┌─ AVAILABLE DATA

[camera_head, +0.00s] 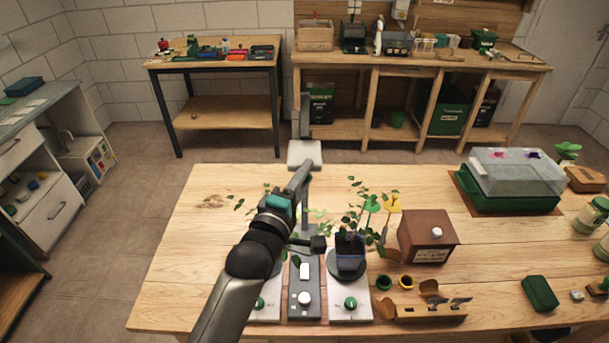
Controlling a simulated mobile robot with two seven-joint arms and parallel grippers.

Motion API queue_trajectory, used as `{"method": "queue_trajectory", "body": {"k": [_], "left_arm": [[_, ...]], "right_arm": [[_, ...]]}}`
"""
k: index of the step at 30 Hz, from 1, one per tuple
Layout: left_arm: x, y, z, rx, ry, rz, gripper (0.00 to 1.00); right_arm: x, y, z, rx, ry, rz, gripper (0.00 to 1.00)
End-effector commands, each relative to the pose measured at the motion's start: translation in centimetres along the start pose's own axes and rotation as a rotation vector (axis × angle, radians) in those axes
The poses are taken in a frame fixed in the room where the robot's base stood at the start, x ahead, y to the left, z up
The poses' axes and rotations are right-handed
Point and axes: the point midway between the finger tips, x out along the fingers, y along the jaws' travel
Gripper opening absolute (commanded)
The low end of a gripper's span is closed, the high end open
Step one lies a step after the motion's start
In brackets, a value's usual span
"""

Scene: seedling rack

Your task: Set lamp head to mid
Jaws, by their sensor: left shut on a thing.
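The lamp head (304,154) is a pale, flat block on a grey upright post (305,115), near the far edge of the wooden table in the picture. My left gripper (303,176) is at the near side of the lamp head, shut on it. Its fingers are narrow and grey, and their exact contact is too small to make out. The grey lamp base (304,298) with a white knob lies below. My arm hides part of the post and base. My right gripper is not in view.
A seedling pot (350,262) with leafy stems stands close to the right of my gripper. A brown box (428,238) and a green tray with a clear cover (511,182) stand farther right. The table's left part is clear.

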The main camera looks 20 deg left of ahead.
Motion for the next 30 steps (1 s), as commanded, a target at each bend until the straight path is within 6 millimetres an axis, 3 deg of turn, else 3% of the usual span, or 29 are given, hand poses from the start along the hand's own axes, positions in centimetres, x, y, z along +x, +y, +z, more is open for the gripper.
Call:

└─

## [TASK]
Give again, word for word, every line from the top of the data through the line with "k: index of", both ends included, and exclude the pictures.

## [RESULT]
[camera_head, +0.00s] 
Controlling a simulated mobile robot with two seven-joint arms and parallel grippers.

Motion API queue_trajectory, used as `{"method": "queue_trajectory", "body": {"k": [_], "left_arm": [[_, ...]], "right_arm": [[_, ...]]}}`
"""
k: index of the step at 30 Hz, from 1, one per tuple

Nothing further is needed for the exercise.